Step 2: Into the Wild
The Basto River, despite sounding like a pasta dish, is a beautiful, narrow, winding stream that apparently doesn’t believe in straight lines or unobstructed passages. The water level was high—great for floating, less great for steering. Paddling wasn’t really necessary unless you wanted to avoid being clotheslined by branches or wedged under a downed tree.
Navigation involved equal parts ducking, yelling “LOW BRANCH!” or “canard”and sacrificing dignity for balance. At one point, Deb executed a maneuver so graceful I’m convinced she moonlights as a kayak ballerina. Her white pants, miraculously, remained untouched.
Step 3: Tree Obstacle Course (a.k.a. Upper Body Day)

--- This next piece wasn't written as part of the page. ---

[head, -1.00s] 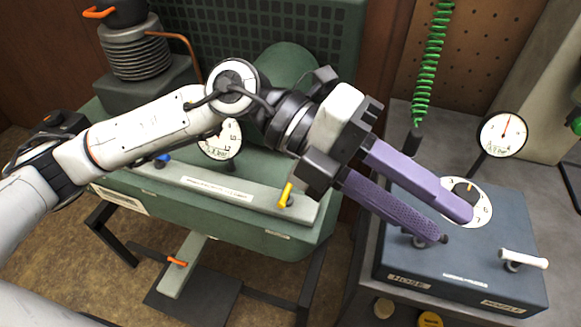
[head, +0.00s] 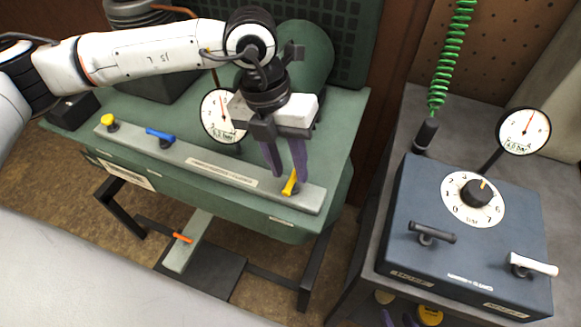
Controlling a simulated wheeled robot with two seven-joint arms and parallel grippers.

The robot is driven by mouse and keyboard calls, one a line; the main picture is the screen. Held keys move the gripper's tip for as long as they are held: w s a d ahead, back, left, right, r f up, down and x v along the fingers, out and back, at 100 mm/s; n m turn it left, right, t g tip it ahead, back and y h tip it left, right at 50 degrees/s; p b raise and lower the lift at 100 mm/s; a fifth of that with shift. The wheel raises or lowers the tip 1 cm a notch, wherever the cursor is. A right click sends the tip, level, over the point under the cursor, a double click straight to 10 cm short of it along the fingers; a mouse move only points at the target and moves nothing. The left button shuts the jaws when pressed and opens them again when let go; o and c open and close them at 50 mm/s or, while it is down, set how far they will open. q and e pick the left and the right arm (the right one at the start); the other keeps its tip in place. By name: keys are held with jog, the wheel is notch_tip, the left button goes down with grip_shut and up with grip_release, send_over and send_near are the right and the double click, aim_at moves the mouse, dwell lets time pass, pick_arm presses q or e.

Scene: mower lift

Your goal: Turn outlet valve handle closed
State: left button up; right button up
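My left gripper (head: 290,176) points down over the right end of a grey valve strip (head: 222,172) on the green tank. Its two purple fingers are apart, with the tips close to a yellow handle (head: 290,186); I cannot tell whether they touch it. The strip also carries a blue handle (head: 160,136) and a yellow knob-like handle (head: 109,121) at its left end. No readable label tells me which is the outlet valve. Two purple fingertips of my right gripper (head: 398,320) show apart at the bottom edge; the rest is out of view.
A dark blue box (head: 450,262) at right has a dial (head: 480,193), a black handle (head: 432,233) and a white handle (head: 533,265). Gauges stand behind the strip (head: 222,115) and beside the box (head: 523,131). An orange-handled pedal (head: 183,238) is below the tank.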

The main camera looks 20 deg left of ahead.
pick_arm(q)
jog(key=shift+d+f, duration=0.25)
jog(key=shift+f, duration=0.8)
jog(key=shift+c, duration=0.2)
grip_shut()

Every turn brought a new challenge: leaning trees, half-sunken logs, and the occasional invisible spider web to the face (my personal favorite). We became experts in reverse paddling, strategic wedging, and screaming “WATCH YOUR HEAD!” with just the right amount of panic.
Dave tried to lasso a branch with his paddle and never lost his infamous orange hat. Mike narrated his own survival documentary. Marie and Ally became the dynamic duo of dodging debris. I learned that screaming “I’m stuck!” doesn’t help when no one can stop laughing long enough to assist.

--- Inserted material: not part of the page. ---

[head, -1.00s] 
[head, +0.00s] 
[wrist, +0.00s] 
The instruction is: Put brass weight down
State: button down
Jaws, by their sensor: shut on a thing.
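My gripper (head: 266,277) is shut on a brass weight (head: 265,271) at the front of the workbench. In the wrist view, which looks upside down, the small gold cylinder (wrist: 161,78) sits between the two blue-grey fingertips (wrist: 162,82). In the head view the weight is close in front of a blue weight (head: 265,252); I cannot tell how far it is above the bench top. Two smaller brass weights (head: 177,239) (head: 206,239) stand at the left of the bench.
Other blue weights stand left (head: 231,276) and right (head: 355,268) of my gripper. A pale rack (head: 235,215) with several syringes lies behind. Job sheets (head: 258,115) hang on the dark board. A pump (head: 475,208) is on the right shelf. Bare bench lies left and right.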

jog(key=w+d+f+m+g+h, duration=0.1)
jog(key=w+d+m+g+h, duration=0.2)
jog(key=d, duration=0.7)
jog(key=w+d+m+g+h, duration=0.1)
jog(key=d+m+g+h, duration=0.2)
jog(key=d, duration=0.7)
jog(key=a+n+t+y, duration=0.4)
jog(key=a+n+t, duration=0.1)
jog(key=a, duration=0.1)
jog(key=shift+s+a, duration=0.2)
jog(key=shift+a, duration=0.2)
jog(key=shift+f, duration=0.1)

Step 4: The Great Float to the Finish
Eventually, the chaos mellowed into a peaceful float. The trees arched overhead like a cathedral of moss and sunlight, the water sparkled with that mysterious Pine Barrens tea color, and even the bugs seemed to chill out for a moment.
No one capsized(in our group). No one lost a shoe. Ranger Deb’s white pants emerged from the wild, somehow cleaner than before. We reached the takeout point four hours later tired, triumphant, and only slightly tangled in foliage.
Conclusion: 10/10 Would Paddle Again
Sure, I now have a greater fear of low-hanging branches and an even deeper respect for Deb’s laundry skills—but I also have memories of a wild, weird, wonderful day in the Pine Barrens.
And if you ever get the chance to paddle with Ranger Deb, do it. Just… maybe don’t wear white.
disclaimer-Deb did indeed dress properly. No white pants. Its an old joke from ski patrol that got her that moniker.